— START Records supplied —
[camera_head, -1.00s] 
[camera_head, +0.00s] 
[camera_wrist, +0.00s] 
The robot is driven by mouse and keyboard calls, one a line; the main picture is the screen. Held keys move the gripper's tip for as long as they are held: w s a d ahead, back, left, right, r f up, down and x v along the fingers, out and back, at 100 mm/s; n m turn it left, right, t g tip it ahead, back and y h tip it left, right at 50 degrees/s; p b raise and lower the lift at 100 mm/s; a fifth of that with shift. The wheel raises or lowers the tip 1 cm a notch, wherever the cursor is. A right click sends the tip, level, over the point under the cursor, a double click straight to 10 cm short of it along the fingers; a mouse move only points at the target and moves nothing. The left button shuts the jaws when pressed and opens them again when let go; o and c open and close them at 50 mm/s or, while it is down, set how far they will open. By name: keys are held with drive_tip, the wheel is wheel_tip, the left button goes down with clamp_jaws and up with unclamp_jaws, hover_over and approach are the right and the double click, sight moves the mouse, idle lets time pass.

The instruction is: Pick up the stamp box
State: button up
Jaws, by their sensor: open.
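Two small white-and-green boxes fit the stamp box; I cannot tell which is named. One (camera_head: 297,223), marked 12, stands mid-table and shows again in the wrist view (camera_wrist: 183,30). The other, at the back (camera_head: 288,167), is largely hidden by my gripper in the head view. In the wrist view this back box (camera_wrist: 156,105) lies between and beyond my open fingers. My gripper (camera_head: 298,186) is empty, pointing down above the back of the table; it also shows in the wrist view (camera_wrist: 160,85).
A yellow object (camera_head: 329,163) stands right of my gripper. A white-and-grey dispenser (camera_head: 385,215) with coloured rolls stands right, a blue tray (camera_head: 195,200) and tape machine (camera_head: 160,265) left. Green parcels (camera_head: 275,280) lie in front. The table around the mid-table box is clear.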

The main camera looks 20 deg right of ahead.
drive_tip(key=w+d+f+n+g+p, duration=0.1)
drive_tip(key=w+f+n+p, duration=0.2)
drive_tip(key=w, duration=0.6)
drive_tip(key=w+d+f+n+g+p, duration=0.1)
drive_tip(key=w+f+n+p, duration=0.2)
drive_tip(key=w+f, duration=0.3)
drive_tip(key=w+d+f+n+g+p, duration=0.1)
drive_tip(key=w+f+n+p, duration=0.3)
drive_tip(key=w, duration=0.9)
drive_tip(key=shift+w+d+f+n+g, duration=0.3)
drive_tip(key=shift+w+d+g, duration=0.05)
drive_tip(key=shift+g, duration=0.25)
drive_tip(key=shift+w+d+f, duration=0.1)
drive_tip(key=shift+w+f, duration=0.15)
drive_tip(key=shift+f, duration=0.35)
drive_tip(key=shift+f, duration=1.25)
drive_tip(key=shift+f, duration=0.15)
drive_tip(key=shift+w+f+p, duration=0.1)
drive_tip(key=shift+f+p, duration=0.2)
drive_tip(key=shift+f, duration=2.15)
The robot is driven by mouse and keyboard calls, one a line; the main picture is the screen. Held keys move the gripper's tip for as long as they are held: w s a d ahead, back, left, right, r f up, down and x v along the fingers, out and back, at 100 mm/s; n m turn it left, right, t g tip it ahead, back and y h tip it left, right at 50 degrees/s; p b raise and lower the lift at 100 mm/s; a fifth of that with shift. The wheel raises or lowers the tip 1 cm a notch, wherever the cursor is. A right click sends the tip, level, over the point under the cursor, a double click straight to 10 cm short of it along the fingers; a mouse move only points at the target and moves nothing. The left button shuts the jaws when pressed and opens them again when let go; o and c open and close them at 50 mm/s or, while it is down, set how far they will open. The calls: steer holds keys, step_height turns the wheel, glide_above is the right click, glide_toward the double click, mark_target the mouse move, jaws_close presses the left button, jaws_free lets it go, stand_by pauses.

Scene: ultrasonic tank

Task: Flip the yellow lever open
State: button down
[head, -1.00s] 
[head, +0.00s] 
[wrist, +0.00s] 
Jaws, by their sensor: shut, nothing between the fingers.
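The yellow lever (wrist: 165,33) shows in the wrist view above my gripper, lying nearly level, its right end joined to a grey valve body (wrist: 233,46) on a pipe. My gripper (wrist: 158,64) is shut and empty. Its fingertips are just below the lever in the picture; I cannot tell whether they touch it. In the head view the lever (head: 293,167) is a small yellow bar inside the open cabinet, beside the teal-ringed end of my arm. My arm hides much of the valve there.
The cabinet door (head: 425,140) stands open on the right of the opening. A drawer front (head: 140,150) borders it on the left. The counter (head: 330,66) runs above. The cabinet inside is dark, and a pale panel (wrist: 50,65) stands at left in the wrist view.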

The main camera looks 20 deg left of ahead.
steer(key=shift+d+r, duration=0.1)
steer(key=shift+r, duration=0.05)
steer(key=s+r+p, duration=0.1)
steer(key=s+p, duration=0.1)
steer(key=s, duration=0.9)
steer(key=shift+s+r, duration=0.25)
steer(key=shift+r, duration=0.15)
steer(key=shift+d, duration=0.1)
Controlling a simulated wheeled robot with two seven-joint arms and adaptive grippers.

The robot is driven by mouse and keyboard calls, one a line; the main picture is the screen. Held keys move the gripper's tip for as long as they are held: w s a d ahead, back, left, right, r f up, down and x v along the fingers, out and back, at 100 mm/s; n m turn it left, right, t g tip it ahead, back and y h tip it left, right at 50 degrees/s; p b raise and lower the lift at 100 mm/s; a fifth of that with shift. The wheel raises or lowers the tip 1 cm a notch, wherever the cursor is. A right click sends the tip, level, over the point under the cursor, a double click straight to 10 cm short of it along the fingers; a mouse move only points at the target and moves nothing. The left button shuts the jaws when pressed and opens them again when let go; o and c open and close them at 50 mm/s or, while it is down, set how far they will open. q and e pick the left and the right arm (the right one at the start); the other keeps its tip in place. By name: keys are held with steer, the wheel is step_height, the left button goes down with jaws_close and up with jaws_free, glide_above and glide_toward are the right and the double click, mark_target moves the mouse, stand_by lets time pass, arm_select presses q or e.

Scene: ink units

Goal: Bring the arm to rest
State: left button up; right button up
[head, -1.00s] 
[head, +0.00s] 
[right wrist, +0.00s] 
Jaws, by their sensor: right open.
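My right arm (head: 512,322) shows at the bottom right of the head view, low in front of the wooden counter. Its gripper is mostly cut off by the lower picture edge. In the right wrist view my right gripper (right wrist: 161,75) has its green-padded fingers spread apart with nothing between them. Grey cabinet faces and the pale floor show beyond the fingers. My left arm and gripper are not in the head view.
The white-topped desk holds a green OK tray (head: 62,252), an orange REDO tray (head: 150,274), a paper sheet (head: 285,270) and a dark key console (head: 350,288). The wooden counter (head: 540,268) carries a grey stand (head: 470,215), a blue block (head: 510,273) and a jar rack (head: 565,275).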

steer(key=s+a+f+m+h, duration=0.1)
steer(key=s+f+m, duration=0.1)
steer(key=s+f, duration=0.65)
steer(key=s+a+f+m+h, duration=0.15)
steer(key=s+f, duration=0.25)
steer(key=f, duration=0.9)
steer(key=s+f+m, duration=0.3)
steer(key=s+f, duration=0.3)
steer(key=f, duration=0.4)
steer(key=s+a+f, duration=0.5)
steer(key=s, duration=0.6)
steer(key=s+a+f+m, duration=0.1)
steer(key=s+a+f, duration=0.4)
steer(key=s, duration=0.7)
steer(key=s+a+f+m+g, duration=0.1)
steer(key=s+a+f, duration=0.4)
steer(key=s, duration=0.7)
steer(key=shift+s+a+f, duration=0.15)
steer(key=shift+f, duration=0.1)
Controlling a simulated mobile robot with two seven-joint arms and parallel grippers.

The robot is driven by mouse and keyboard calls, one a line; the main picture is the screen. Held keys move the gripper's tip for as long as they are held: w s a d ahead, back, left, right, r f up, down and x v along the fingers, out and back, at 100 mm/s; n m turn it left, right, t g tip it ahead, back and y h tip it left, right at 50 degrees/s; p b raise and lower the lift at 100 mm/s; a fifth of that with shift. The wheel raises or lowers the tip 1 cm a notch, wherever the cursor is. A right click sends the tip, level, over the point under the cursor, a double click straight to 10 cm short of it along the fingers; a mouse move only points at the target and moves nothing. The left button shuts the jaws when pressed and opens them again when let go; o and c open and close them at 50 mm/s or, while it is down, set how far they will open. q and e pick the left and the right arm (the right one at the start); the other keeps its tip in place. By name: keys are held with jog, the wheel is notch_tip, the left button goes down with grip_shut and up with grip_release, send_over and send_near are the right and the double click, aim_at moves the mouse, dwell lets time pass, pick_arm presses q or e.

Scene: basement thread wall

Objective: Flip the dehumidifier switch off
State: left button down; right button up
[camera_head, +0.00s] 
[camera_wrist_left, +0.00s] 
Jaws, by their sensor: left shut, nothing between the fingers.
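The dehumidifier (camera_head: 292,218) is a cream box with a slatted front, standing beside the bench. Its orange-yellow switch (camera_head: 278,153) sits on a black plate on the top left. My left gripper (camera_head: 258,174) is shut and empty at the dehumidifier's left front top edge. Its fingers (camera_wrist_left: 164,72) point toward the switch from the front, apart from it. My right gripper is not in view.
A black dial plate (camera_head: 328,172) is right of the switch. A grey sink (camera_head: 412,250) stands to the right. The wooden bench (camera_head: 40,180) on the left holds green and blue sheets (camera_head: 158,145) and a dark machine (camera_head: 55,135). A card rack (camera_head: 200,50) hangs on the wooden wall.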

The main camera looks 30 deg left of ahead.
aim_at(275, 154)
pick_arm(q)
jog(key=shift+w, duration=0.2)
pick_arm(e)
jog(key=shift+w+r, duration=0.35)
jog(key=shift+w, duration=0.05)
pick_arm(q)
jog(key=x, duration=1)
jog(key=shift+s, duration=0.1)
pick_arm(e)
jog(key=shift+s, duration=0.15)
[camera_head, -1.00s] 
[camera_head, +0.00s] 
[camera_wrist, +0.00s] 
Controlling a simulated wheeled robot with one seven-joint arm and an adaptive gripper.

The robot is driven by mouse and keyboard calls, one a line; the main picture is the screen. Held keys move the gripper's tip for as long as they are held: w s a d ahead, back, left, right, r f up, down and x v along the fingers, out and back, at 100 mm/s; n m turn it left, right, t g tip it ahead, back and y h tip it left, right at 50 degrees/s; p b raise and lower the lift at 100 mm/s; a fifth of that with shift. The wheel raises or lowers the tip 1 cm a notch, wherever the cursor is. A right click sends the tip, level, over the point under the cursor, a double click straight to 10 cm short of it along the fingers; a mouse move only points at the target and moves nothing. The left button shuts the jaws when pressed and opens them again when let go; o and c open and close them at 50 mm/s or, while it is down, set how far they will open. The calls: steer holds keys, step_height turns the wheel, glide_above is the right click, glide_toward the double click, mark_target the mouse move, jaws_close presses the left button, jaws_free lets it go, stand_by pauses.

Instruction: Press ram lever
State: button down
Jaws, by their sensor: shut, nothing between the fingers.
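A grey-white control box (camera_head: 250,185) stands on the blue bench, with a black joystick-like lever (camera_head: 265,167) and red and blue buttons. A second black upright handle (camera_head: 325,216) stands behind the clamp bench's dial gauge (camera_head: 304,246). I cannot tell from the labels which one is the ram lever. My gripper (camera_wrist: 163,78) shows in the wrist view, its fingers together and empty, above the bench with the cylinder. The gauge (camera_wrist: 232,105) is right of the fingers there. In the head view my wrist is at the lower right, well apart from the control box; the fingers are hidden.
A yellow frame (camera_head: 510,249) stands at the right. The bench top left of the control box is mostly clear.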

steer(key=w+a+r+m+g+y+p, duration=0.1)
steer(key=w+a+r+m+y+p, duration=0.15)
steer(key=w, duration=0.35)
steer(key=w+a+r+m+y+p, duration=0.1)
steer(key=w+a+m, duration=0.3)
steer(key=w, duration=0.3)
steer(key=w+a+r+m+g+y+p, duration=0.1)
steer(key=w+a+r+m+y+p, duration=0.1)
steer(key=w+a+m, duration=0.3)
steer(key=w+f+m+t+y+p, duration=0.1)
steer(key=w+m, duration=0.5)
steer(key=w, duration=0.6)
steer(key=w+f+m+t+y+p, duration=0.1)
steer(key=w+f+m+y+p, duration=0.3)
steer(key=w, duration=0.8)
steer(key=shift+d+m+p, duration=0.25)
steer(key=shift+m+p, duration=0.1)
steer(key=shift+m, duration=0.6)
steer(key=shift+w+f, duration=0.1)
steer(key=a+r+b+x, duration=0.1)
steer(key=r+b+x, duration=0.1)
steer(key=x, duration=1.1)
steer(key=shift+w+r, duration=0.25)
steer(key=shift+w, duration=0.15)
— END Records supplied —
**Requirement**
List all lines holding the string "Controlling".

**Solution**
Controlling a simulated wheeled robot with two seven-joint arms and adaptive grippers.
Controlling a simulated mobile robot with two seven-joint arms and parallel grippers.
Controlling a simulated wheeled robot with one seven-joint arm and an adaptive gripper.

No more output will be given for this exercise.